For the second time this season, I thought Cassius Winston lost his poise and legs a bit late in a game. Largely out of exhaustion.

Florida’s defense is built to do that to you. MSU asks a lot out of its point guard. Too much.

MSU’s two-hour survival session Saturday showed that again.

On the road, the first goal is to win through any means necessary. You don’t apologize for winning, no matter what it looks like. And to win, the Spartans needed all 36 minutes Winston gave them.

But MSU will lose road games later this season if it doesn’t find a way to need less of Winston — be it Foster Loyer or Matt McQuad or whomever.

The Spartans escaped their last real non-conference test with a second true road win of the season. Now it’s time to start thinking about the long game. MSU has a ton going for it — a cohesive offense, three primary headliners (just enough), poised and effective role players with role definition, among other things.

It needs one of those roles to expand — whoever is right behind Winston.

Florida doesn’t have the offensive oomph to ride swings of momentum like many road teams do. Like Louisville did. The Gators compete by making you look ugly and by crashing the offensive glass. They known they can’t shoot, so they’re always there for the rebound.

This was a good win. But revealing of one area the Spartans need to address.

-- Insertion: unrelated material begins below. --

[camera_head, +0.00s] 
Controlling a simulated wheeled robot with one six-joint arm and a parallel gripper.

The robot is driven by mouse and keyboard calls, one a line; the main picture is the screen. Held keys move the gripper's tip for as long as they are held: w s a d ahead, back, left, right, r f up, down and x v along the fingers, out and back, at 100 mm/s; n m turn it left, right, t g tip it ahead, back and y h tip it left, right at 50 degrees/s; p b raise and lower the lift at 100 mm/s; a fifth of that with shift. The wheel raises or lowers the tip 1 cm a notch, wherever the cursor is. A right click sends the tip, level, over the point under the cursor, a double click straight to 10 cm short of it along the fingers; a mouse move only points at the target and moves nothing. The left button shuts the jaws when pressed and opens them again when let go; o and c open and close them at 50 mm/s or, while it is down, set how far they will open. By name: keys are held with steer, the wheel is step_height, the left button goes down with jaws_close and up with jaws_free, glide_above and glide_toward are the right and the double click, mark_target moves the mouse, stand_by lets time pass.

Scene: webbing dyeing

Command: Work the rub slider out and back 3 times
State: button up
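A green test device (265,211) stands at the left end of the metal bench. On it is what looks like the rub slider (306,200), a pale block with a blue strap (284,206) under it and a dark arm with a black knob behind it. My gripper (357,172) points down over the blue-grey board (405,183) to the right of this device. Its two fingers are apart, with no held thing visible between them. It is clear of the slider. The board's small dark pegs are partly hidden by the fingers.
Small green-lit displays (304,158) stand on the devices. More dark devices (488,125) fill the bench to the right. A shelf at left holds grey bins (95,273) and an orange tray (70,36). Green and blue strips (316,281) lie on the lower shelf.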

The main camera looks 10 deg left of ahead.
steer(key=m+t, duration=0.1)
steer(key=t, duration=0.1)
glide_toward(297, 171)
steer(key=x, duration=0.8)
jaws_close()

Freshman thoughts – Florida edition

McQuaid’s return reset the rotation. Couple that with a true road game against a high-major opponent and MSU’s freshman were mostly spectators Saturday at Florida. This was a telling barometer of where things stand 10 games into the season. Other than Aaron Henry, there are seven other players Izzo trusts more. And, in a setting like Saturday, he’d rather stick with an eight-man rotation.

If you’re looking to maximize the role of Nick Ward and MSU’s veteran backcourt, it makes sense. Also driving this is how well Kenny Goins, Xavier Tillman and Kyle Ahrens are playing. Goins made several decisions on the court that led to buckets — drawing the defense before kicking to a shooter, a couple really strong entry passes to Ward — that Thomas Kithier and Marcus Bingham Jr. aren’t likely to make.

There’s a drop-off right now. Until the freshmen make up that ground, on the road, against worthy competition, there are going to be more games like this — especially with McQuaid taking the backup point guard minutes that at some point this season might belong to Loyer.

Henry did see a regular spot in the rotation, playing 11 minutes. We’ve seen Henry’s ability to impact games against big-time athletes. This Florida team, despite its three-quarter court pressure defensively and ability to crash the glass, is not an overwhelming group of athletes. Henry wasn’t needed to tip the balance the way he was against Texas, for example. And from an execution standpoint, isn’t yet as critical as he is as an athletic matchup. His wild one-on-one drive and shot midway through the second half was an example of this. On a team that moves the ball so well, he had one thing in mind, no matter the situation or defense. Against a team that wants to make you make bad decisions, Henry isn’t as effective as a Ahrens or McQuaid right now.

MSU should leave December in a good place

MSU should enter January and the crux of conference play at 11-2, including a 2-0 Big Ten mark, and ranked safely in the top 10.

The Spartans’ remaining December games, all at home, don’t present a spot where they realistically might trip up. MSU gets Wisconsin-Green Bay next Sunday (Dec. 16), then Oakland (Dec. 21) and Northern Illinois (Dec. 29). None of those teams are having the sort of year that leads you to believe they’ll push the Spartans in Breslin Center. Oakland is going through its first rebuilding season in a while.

The question is: How strong is MSU’s resume to this point?

MSU has two true road wins (Rutgers and Florida) and two on a neutral floor (UCLA and Texas), with a Big Ten home win over Iowa.

That could wind up as five quality wins or none. More likely, some where in between. Each of those teams’ seasons could go any which way at this point.